日本研究・知的交流部
小松諄悦
自然を克服しようとしてきた西洋と異なり、日本とメキシコは、自然を畏敬し、自然と共生しようとしてきました。
日本とメキシコが協力して、欧米に発信できる、日墨共通の価値観を模索する試みが、2006年7月20、21日に金沢で開催されました。「日墨文化サミット」と名付けたシンポジウムです。
日本、メキシコ双方から8名ずつ文化人・知識人(建築家、科学者、ビジネスマン、美術専門家、映画監督、学者など)が集った会議は、金沢の伝統(旧中村邸)と現代(21世紀美術館)を舞台に開かれました。会議では、自然観、グローバリゼーション、アイデンティティ、伝統と現代、文化交流のあり方、などのテーマについて、活発な意見がかわされました。
ともに自然と共生しているとはいえ、メキシコをはじめとするラテン・アメリカでは、手を加えない自然そのものの中にいきることであり、日本では、作られた自然とともにいきることです。
アイデンティティを際だたせるためには他者が必要です。日本もメキシコも、対象とする他者はヨーロッパではありますが、ヨーロッパは、メキシコにとっては内なる他者であり、日本にとっては外なる他者です。

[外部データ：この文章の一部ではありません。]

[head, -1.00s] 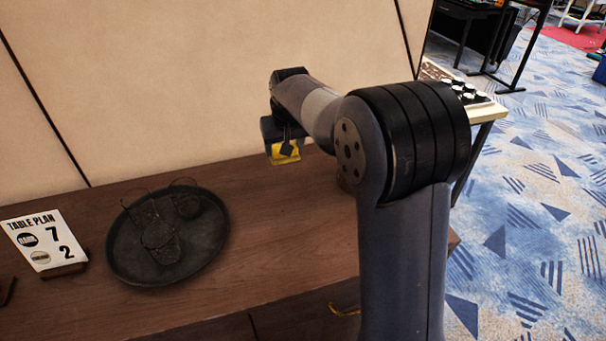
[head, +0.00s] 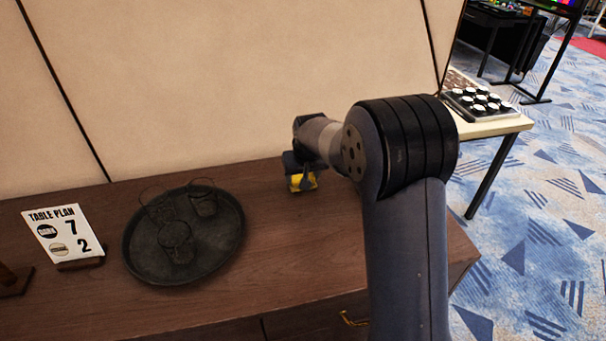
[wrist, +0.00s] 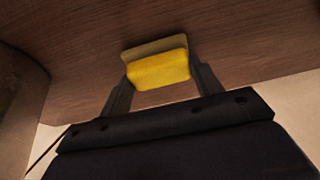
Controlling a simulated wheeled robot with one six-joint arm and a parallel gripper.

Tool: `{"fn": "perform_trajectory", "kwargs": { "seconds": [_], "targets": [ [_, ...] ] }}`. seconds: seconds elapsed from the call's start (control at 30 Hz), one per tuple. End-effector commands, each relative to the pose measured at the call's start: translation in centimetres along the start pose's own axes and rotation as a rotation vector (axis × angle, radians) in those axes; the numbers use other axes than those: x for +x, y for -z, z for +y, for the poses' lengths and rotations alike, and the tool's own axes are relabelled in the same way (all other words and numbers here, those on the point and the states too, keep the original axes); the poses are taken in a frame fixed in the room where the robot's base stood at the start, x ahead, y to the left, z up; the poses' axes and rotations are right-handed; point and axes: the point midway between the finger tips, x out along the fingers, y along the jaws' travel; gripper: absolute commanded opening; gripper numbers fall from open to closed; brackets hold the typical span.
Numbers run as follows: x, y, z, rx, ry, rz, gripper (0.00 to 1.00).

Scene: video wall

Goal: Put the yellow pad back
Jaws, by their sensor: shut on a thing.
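The yellow pad (wrist: 158,70) is between the two fingers of my gripper (wrist: 156,78) in the wrist view, with a duller tan layer along its far edge. My gripper is shut on it. In the head view the yellow pad (head: 302,182) shows below my gripper (head: 300,172), over the wooden cabinet top (head: 270,240) to the right of the round tray. I cannot tell whether the pad touches the wood.
A dark round tray (head: 140,262) with several glasses stands left of my gripper. A "TABLE PLAN" card (head: 62,235) stands further left. A beige wall (head: 230,80) rises behind. A side table (head: 490,127) with a tray of white-topped items is at right.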

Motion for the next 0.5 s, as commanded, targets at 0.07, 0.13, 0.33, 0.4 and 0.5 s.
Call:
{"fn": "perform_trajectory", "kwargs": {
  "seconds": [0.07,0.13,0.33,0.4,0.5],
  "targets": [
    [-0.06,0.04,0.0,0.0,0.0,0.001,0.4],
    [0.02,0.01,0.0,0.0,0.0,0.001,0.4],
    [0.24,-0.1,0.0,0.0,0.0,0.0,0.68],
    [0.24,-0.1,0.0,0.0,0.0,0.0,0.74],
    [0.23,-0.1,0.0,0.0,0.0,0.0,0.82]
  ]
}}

一見共通しているようにみえることでも、精査すると、異質であることが多いことも認識されました。
2回目の日墨文化サミットでしたが、今回はじめて参加した一人に、映画監督の吉田喜重さんがいました。吉田さんは、メキシコを通ってローマにわたった支倉常長使節を映画化するためにかつて5年ほどメキシコに生活したことがあるため、メキシコに対する思い入れも理解も深いものがあります。
グローバリゼーションの恩恵を受けていると言われる、100年の歴史の映画は、太古の昔に自然に発生し、発展してきたほかの芸術とは異なり、人工的に発明されたものであり、それ故に遠からず消滅していく運命にあります。
小津安二郎監督の映画は、ローアングルで、畳に座った目線で映画をとっているので、日本的であるという評価を受けていますが、実は映画そのものの特性をとことん追求してきたと言えます。ローアングルも、よく見ると畳に座った目線よりもはるかに低いことがわかります。当時の技術を最大限活用しようとしたために考えだされた撮影手法で、きわめてグローバルであったということでしょう。
一流の文化人、知識人の慧眼(けいがん)に接する。知的交流を企画、実施する職員の役得です。